Re: lockdep: holding locks across syscall boundaries

From: Peter Zijlstra
Date: Fri Oct 27 2023 - 12:12:44 EST


On Fri, Oct 27, 2023 at 10:06:33AM -0600, Jens Axboe wrote:
> On 10/27/23 9:59 AM, Peter Zijlstra wrote:
> > On Fri, Oct 27, 2023 at 09:14:53AM -0600, Jens Axboe wrote:
> >> Hi,
> >>
> >> Normally we'd expect locking state to be clean and consistent across
> >> syscall entry and exit, as that is always the case for sync syscalls.
> >
> >> We currently have a work-around for holding a lock from aio, see
> >> kiocb_start_write(), which pretends to drop the lock from lockdeps
> >> perspective, as it's held from submission to until kiocb_end_write() is
> >> called at completion time.
> >
> > I was not aware of this, the only such hack I knew about was the
> > filesystem freezer thing.
> >
> > The problem with holding locks past the end of a syscall is that you'll
> > nest whatever random lock hierarchies possibly by every other syscall
> > under that lock.
>
> Can you expand on that bit, not quite sure I follow. Do we reset the
> locking dependencies between syscalls?

What I'm saying is that if syscall-a (see below) returns with lock-A
held, and userspace goes on and does syscall-b syscall-c ... syscall-z
before the lock gets released. Then all the lock chains of
syscall-[b..z] will be under lock-a.

This very easily leads to inversions, and is thus a strong reason to not
allow syscalls to 'leak' locks.

> >> This is a bit of an ugly work-around, and defeats the purpose of
> >> lockdep.
> >>
> >> Since I've now got another case where I want to hold a resource across
> >> syscalls, is there a better way to do this?
> >>
> >> This is for inode_dio_start(), which increments an inode int count, and
> >> inode_dio_end() which decrements it. If a task is doing
> >> inode_dio_start() and then inode_dio_wait(), I want to trigger this. I
> >> have a hack that does this, but it disables lockdep_sys_exit() as
> >> otherwise I just get that warning rather than the more useful one.
> >
> > Suppose syscall-a returns with your kiocb thing held, call it lock A
> > Suppose syscall-b returns with your inode thing held, call it lock B
> >
> > Then userspace does:
> >
> > syscall-a
> > syscall-b
> >
> > while it also does:
> >
> > syscall-b
> > syscall-a
> >
> > and we're up a creek, no?
>
> Should this not get caught by the usual lock ordering rules? Because

Well, yes, lockdep will yell, and a machine without lockdep will
deadlock.

This is bad syscall design if you can deadlock like this. We must assume
userspace is out to get us, if possible it will do this.
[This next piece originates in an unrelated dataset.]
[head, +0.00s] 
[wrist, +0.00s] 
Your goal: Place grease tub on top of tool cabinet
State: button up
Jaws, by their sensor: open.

> that is obviously a bug, ordering would have to be consistent, just like
> if we have:
>
> syscall-a
> lock(a);
> lock(b);
>
> syscall-b
> lock(b);
> lock(a)

The difference is that in this case the full lock order is determined by
kernel code (under our full control), while in the earlier example, the
lock order is determined by syscall order -- out of our control.